The private life of independent woman Wendi Deng became the source of much speculation and gossiping immediately after news broke that her 82-year-old mogul husband Rupert Murdoch had filed for divorce. “Am also told that undisclosed reasons for Murdoch divorcing Deng are jaw-dropping,” wrote the business editor of the BBC. “I’m hearing the WHY, the big reveal, the scandal details, could come tomorrow,” teased Murdoch biographer Michael Wolff last night. “Rumor about the big B is everywhere except in print.” Gawker winked, “People Are Googling ‘Wendi Deng Tony Blair.’”
The Hollywood Reporter came right out and asked: Is Wendi Deng involved with Tony Blair? “If you are asking if they are having an affair, the answer is no,” said a rep for the former British prime minister. So, not at the moment.
The exact source of the whispers is impossible to trace, but Deng’s relationships with powerful men, including Blair, are well known. Vogue reported in 2011, “Her conversation was peppered with famous names: her closest friends include [Hugh] Jackman, Nicole Kidman and Tony Blair (all of whom are godparents to the couple’s children, all of whom attended the christening garbed in white, as the guests of Queen Rania, on the banks of the river Jordan), and ‘the Google guys’, Larry Page and Sergey Brin.”
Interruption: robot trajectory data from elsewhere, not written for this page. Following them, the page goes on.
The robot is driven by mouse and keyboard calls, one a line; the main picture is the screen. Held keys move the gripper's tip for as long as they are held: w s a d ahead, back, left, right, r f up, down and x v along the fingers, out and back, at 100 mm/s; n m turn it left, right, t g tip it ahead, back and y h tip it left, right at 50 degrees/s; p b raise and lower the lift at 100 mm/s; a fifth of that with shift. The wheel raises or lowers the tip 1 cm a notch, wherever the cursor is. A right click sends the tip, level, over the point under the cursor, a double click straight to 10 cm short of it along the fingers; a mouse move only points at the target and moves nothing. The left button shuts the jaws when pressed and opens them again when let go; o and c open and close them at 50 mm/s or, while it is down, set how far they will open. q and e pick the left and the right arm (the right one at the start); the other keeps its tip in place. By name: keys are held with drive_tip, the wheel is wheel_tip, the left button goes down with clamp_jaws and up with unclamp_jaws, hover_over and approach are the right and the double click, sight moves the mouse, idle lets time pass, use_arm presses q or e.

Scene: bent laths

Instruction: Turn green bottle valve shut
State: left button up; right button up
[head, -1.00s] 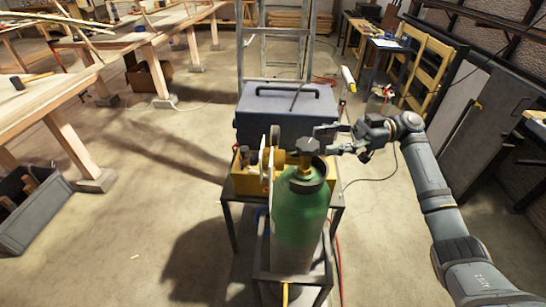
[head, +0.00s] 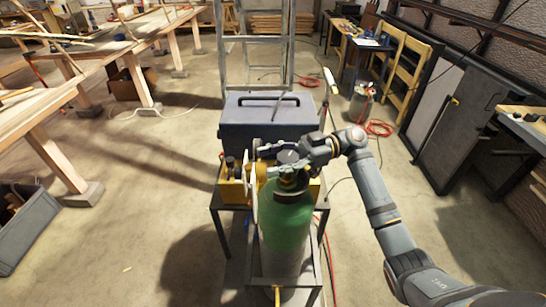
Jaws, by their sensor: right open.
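The green bottle (head: 285,222) stands upright in a dark metal frame in the lower middle of the head view. Its valve (head: 288,158) has a dark round knob on top. My right gripper (head: 290,160) comes in from the right and is open at the valve knob, with its fingers on either side of it. Whether the fingers touch the knob cannot be told. The lower part of the valve is partly hidden by the gripper. My left gripper is not in view.
A yellow box (head: 232,188) lies beside the valve. A ladder (head: 253,45) stands behind. Workbenches (head: 45,118) are at left; a grey cabinet (head: 460,128) is at right.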

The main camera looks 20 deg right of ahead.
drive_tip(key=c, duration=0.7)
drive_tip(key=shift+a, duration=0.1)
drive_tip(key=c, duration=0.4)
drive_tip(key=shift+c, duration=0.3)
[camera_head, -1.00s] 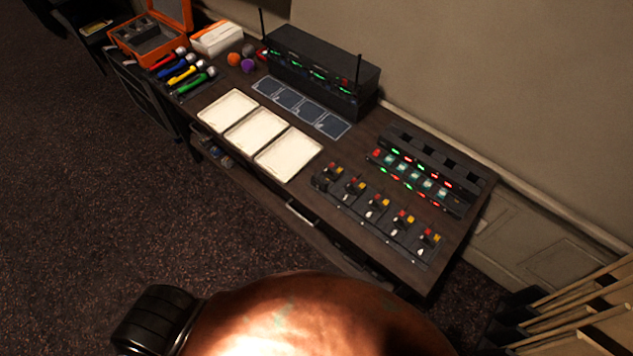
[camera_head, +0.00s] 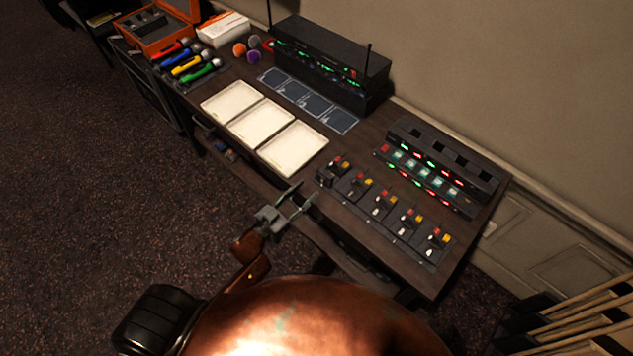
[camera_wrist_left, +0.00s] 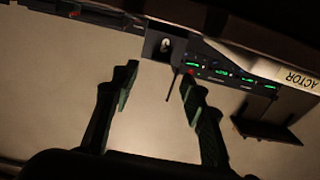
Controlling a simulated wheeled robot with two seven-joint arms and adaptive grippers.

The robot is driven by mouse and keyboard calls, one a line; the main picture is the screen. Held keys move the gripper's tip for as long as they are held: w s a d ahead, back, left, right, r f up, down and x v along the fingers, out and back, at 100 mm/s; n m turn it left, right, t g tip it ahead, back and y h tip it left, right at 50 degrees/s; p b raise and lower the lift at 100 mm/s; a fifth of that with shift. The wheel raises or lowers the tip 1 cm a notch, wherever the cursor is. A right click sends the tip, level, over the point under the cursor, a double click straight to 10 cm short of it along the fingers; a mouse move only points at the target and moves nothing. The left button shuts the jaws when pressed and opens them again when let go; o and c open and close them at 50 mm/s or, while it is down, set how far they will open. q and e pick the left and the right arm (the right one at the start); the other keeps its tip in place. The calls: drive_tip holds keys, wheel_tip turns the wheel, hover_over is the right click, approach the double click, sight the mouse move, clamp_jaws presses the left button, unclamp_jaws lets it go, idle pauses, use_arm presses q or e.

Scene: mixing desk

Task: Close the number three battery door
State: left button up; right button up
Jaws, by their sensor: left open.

And the Times: “Mrs. Murdoch has emerged with her own independent career and has immersed herself in a social circle that includes David Geffen, Larry Ellison, Tony Blair, Nicole Kidman and Bono, one that is often free of her husband’s presence.”
Wolff, in “Tony Blair and the Murdochs: A Family Affair,” wrote, “Blair becomes one of Wendi’s first official social conquests, in her developing role both as Murdoch social emissary and social power player. Wendi Murdoch becomes a curious wrinkle in the power equation — a way for Blair to see himself as having control of Murdoch, of joining with Wendi to handle him.” The language is certainly suggestive.
Others have pointed to a juicy blind item in the Daily Mail earlier this month about a “dynamite” affair — “which does not involve anyone serving in the Cabinet” — that could nonetheless affect current prime minister David Cameron. The details, while vague and thinly sourced, could fit. According to the tabloid, “The affair has now concluded.”